- _Supplied data_:
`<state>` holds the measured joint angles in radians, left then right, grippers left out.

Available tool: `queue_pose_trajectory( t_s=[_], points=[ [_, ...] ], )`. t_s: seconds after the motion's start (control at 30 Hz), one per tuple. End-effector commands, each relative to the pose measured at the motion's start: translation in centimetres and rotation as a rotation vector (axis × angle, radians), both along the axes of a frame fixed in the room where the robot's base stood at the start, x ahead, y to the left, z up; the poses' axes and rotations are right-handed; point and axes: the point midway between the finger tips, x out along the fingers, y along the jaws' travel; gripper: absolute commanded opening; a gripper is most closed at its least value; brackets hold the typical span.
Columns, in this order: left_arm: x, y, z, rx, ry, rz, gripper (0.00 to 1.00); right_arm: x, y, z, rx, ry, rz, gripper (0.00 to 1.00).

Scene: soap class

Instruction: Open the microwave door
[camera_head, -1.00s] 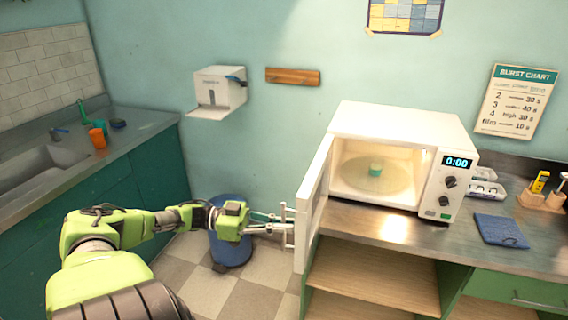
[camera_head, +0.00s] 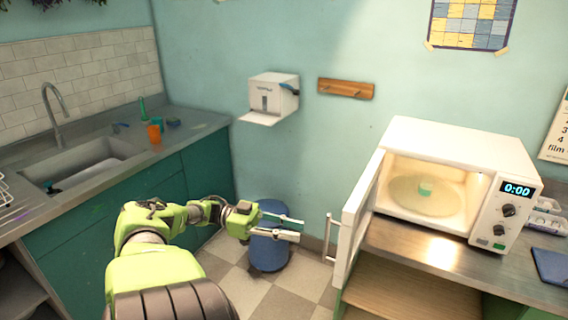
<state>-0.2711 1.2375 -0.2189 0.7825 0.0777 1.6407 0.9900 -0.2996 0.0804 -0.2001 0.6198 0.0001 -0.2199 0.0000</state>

- _Job_: Leave out the pictures and repeat the lines from the start of the material through the line with "[camera_head, +0.00s]", inclusive.

- _Written response_:
`<state>` holds the measured joint angles in radians, left then right, grippers left out.

Available tool: `queue_pose_trajectory( t_s=[_], points=[ [_, ...] ], )`. t_s: seconds after the motion's start (control at 30 Hz), one per tuple. End-effector commands, each relative to the pose measured at the motion's start: translation in centimetres and rotation as a rotation vector (axis × angle, radians), both along the axes of a frame fixed in the room where the robot's base stood at the start, x ahead, y to the left, z up; the poses' axes and rotations are right-handed; point and axes: the point midway between the finger tips, x out along the fingers, y along the jaws' travel; gripper: absolute commanded opening; a gripper is most closed at its least value; brackets hold the typical span.
Columns, in this order: left_arm: x, y, z, rx, ry, rz, gripper (0.00 to 1.00); right_arm: x, y, z, rx, ry, rz, gripper (0.00 to 1.00).

Scene: soap class

Instruction: Open the microwave door
[camera_head, -1.00s] 
[camera_head, +0.00s] 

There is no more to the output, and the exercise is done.